TO DO: Restate each line word for word. Leave out every picture.
──────── SOURCE MATERIAL
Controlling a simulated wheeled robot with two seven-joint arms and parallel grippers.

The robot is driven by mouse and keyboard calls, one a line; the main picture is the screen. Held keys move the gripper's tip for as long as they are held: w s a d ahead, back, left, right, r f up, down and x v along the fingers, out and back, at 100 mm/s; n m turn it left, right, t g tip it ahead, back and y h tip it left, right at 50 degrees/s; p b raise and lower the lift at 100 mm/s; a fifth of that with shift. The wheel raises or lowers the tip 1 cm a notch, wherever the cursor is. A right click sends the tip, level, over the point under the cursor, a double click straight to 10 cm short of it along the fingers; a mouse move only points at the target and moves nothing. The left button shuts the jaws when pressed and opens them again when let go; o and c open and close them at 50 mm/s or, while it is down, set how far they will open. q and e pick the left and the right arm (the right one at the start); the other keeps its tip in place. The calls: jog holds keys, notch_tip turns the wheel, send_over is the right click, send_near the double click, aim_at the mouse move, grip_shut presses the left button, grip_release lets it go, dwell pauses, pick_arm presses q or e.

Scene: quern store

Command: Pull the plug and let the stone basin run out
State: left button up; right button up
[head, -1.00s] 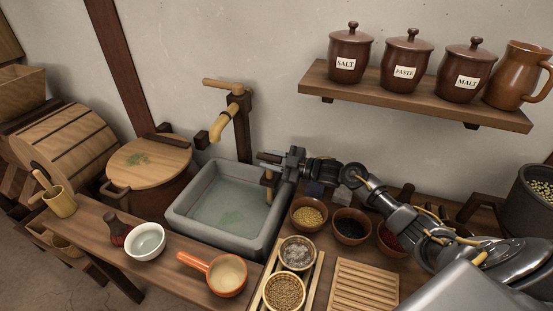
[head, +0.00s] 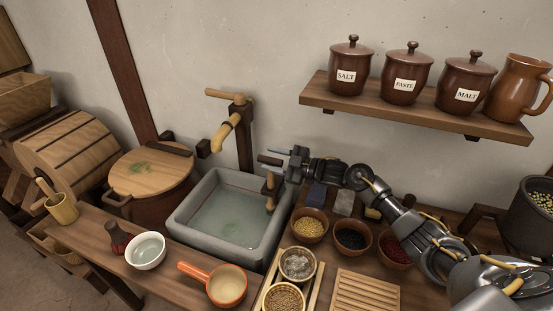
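The grey stone basin (head: 186,222) stands left of centre against the wall, with greenish water (head: 225,220) in it. A wooden plug (head: 269,190) with a crosspiece stands upright at the basin's right inner side; its lower end is hidden. My right gripper (head: 271,160) reaches in from the right, above the plug's top, with its fingers pointing left. The fingers look apart and nothing shows between them. My left gripper is not in view.
A wooden spout (head: 226,133) overhangs the basin's back. Bowls of grain (head: 309,226) and beans (head: 352,237) stand right of it, below my right arm. A white bowl (head: 146,251) and an orange pan (head: 226,287) stand on the front bench.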

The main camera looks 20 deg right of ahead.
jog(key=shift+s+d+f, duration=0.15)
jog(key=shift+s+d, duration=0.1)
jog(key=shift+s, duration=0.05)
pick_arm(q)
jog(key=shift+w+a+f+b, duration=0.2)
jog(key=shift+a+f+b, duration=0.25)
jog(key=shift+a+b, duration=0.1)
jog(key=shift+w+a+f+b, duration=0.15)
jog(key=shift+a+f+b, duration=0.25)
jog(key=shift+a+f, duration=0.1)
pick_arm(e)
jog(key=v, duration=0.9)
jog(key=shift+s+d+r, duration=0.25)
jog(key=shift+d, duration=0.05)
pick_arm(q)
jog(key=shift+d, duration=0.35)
────────────────
THE REPLY:
Controlling a simulated wheeled robot with two seven-joint arms and parallel grippers.

The robot is driven by mouse and keyboard calls, one a line; the main picture is the screen. Held keys move the gripper's tip for as long as they are held: w s a d ahead, back, left, right, r f up, down and x v along the fingers, out and back, at 100 mm/s; n m turn it left, right, t g tip it ahead, back and y h tip it left, right at 50 degrees/s; p b raise and lower the lift at 100 mm/s; a fifth of that with shift. The wheel raises or lowers the tip 1 cm a notch, wherever the cursor is. A right click sends the tip, level, over the point under the cursor, a double click straight to 10 cm short of it along the fingers; a mouse move only points at the target and moves nothing. The left button shuts the jaws when pressed and opens them again when let go; o and c open and close them at 50 mm/s or, while it is down, set how far they will open. q and e pick the left and the right arm (the right one at the start); the other keeps its tip in place. The calls: jog holds keys, notch_tip turns the wheel, send_over is the right click, send_near the double click, aim_at the mouse move, grip_shut presses the left button, grip_release lets it go, dwell pauses, pick_arm presses q or e.

Scene: quern store

Command: Pull the plug and let the stone basin run out
State: left button up; right button up
[head, -1.00s] 
[head, +0.00s] 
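The grey stone basin (head: 186,222) stands left of centre against the wall, with greenish water (head: 225,220) in it. A wooden plug (head: 269,190) with a crosspiece stands upright at the basin's right inner side; its lower end is hidden. My right gripper (head: 271,160) reaches in from the right, above the plug's top, with its fingers pointing left. The fingers look apart and nothing shows between them. My left gripper is not in view.
A wooden spout (head: 226,133) overhangs the basin's back. Bowls of grain (head: 309,226) and beans (head: 352,237) stand right of it, below my right arm. A white bowl (head: 146,251) and an orange pan (head: 226,287) stand on the front bench.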

The main camera looks 20 deg right of ahead.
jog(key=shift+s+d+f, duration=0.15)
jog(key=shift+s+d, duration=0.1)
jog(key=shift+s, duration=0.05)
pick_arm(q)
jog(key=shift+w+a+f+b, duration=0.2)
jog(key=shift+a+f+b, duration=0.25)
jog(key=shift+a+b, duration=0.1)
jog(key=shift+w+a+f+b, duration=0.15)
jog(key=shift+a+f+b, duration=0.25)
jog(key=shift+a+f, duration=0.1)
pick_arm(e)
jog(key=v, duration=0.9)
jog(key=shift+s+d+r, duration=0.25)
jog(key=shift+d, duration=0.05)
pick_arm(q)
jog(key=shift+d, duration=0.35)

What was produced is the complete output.